Student Climate Survey and Sexual Respect/Community Citizenship Initiatives

January 22, 2015

Dear fellow members of the Columbia community:

As you return to campus for the spring semester, we want to call your attention to two new developments in the University’s ongoing efforts to prevent gender-based misconduct, strengthen the response to such misconduct when it occurs, and enhance our campus climate.

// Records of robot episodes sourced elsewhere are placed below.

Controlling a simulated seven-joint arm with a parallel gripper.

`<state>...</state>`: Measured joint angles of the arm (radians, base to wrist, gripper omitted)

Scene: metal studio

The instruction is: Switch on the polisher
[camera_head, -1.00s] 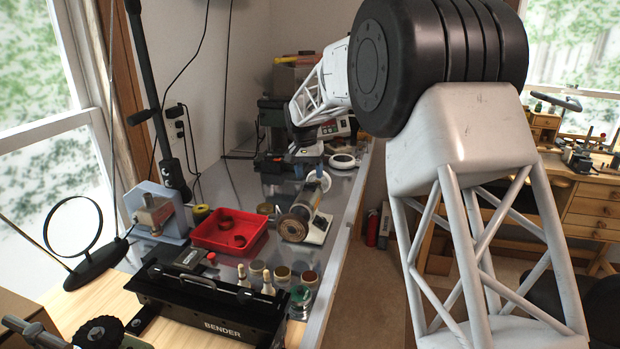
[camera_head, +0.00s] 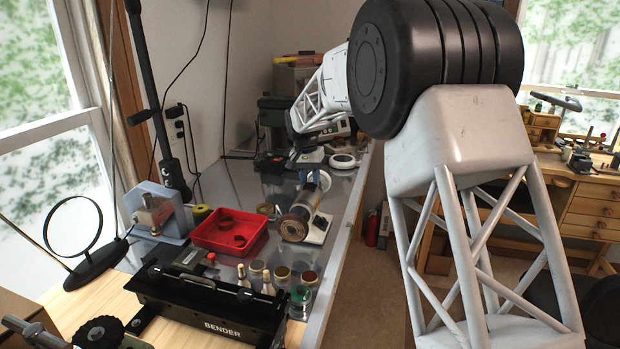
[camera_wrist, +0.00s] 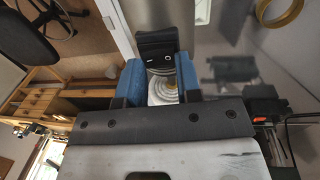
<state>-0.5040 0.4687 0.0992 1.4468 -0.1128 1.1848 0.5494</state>
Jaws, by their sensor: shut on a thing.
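The polisher (camera_head: 318,228) stands on the metal bench, with a white base and a brownish wheel at its near end. In the wrist view its black switch block (camera_wrist: 157,42) shows I and O marks. My gripper (camera_head: 308,172) is at the polisher's far end in the head view. In the wrist view its blue fingers (camera_wrist: 158,66) are on either side of the polisher, close to the block, with a pale, ringed round part between them. The gripper is shut on part of the polisher; the exact contact is hidden. I cannot tell the switch position.
A red tray (camera_head: 214,242) lies left of the polisher. Several small jars and the black bender (camera_head: 210,312) stand nearer. A white ring-shaped thing (camera_head: 342,161) lies behind the polisher. The bench's right edge is close to it, with open floor beyond.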

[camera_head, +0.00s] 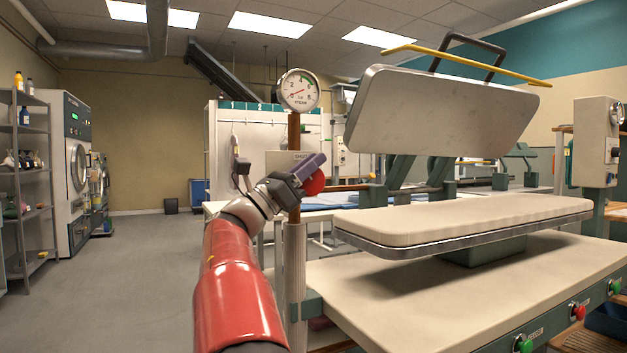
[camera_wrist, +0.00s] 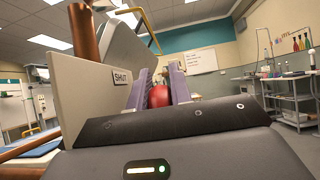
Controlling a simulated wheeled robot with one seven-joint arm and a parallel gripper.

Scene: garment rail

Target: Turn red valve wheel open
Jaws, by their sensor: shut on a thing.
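The red valve wheel (camera_head: 314,183) shows as a rounded red shape at the end of my gripper (camera_head: 312,170), in front of the copper steam pipe. In the wrist view the red wheel (camera_wrist: 159,96) sits between the two purple-grey fingers of my gripper (camera_wrist: 160,90), which are shut on it. Most of the wheel is hidden by the fingers. A pale plate marked SHUT (camera_wrist: 122,78) stands just left of the fingers. A round steam gauge (camera_head: 298,91) tops the copper pipe (camera_head: 294,130) above the wheel; its red needle shows on the dial.
A large press with a raised lid (camera_head: 440,115) and a padded lower board (camera_head: 460,220) stands close on the right. Its bench (camera_head: 450,290) has red and green buttons along the front. A grey shelf (camera_head: 25,180) and a washing machine (camera_head: 68,165) stand far left. The left floor is clear.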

First, we will be joining with the Association of American Universities (AAU) and more than two dozen of its member schools (a group comprised of major public and private research universities) to conduct a climate survey at Columbia focused on sexual assault and other gender-based misconduct. The survey will be conducted online this spring, based in part on survey instruments from the White House Task Force to Protect Students from Sexual Assault. We will seek the confidential participation of all Columbia students enrolled in degree programs in this survey, so that we can assess the prevalence of sexual assault and sexual harassment at Columbia and our students’ perceptions of prevention and response efforts. In this way, the survey will provide an empirical baseline to evaluate our efforts. Columbia will share the survey results publicly in the fall in a manner that carefully respects all students’ privacy; the AAU will also publicly release the combined results from all participating universities. Not only will the survey guide our efforts at Columbia but, as the largest climate survey of this type, the collective findings will inform public policy at the national level and will aid those designing sexual assault prevention and response programs.

Columbia's Dr. Debra Kalmuss of the Department of Population and Family Health at the Mailman School of Public Health is among the experts helping to design the AAU survey. Dr. Kalmuss has extensive experience in designing and conducting surveys on topics related to sexual behavior, including sexual coercion and intimate partner violence, and we are pleased that she has a role in the AAU effort.

The second major initiative will focus on the ways in which an ethic of sexual respect is inseparable from community membership. All Columbia students will be required to take part. The array of programming choices, from workshops and films to individual and small-group reflections, will be announced to students by their individual undergraduate, graduate, and professional schools. The University will also host its first-ever Media Initiative on Sexual Respect and the University Community; all students will be invited to participate. The programming and public conversations will focus on placing the University's core commitment to mutual respect alongside other bedrock University commitments, including intellectual exchange and ethical leadership.

Through your engagement, both in thought and action, we can create a community and campus in which all can participate freely and fully in the robust, pluralistic life of this great University. The effort we are asking you to join is not only part of an historic national discussion but – and importantly – one of Columbia's very top priorities.